Ci sono il Mediterraneo spalancato e le polemiche sull'accoglienza. I quaranta morti dell'ultimo naufragio e la rivolta dei prefetti al ruolo di capro espiatorio della malagestione. E tutto questo in un'Italia al riparo dalla vera, nuova emergenza migratoria, concentrata adesso altrove, sul confine fra Turchia e Grecia e da lì alle repubbliche balcaniche, dove code di decine di migliaia di migranti si snodano fra i campi di Macedonia e Bulgaria.

C'è tutto questo, ma anche la paura di dover aumentare i posti, gli sforzi e quindi i costi, dopo l'arrivo, il 23 luglio, della delegazione del Parlamento europeo venuta a controllare quanto l'Italia stia applicando le identificazioni di Polizia e come si prepari alla costruzione dei nuovi centri di ospitalità-reclusione previsti dall'Agenda Europea.

Partiamo dai numeri. Che mostrano come il Mediterraneo non sia in questo momento la porta principale d'Europa. Le previsioni per gli sbarchi alle coste Sud d'Italia infatti restano stabili: 200mila persone in tutto l'anno. Nel 2014 furono 170mila. Ma meno della metà rimase allora sul territorio.
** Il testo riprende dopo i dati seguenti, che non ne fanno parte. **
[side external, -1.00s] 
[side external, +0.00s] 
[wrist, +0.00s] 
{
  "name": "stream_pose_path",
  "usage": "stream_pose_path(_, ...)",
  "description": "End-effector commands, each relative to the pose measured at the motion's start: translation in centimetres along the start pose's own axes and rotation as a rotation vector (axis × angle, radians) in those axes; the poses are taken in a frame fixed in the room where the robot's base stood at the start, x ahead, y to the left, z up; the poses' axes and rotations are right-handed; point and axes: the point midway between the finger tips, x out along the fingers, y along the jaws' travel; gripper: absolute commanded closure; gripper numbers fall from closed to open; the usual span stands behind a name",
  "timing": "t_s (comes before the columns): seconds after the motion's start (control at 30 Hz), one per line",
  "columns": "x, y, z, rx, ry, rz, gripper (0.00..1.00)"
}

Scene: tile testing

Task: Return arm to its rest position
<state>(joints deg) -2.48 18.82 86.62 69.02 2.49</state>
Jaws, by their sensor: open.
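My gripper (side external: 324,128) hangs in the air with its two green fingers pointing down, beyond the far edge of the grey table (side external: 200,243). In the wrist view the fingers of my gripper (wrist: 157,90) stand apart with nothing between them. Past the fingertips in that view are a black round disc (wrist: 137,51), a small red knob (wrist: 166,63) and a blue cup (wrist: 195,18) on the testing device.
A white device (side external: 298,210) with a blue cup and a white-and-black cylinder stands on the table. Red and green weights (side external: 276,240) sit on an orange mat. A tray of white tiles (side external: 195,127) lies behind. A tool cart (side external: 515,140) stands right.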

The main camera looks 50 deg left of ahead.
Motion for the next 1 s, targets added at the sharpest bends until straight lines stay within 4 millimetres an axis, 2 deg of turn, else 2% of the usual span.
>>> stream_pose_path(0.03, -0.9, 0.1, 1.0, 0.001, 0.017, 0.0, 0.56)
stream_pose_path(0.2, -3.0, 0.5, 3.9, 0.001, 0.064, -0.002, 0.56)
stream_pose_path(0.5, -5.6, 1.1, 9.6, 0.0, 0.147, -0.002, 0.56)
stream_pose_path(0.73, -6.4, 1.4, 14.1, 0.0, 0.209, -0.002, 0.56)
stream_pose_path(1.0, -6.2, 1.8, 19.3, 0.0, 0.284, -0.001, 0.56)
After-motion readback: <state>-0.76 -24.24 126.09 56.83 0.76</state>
E qui il problema: con la chiusura a singhiozzo delle frontiere (vedi Ventimiglia) e il commissariamento europeo dei controlli agli sbarchi, molti più migranti saranno costretti a farsi identificare e fare domanda d'asilo in Italia, nonostante il loro obiettivo sia arrivare in Germania e Nord Europa. E quindi dovranno essere accolti qui fino alla risposta delle Commissioni.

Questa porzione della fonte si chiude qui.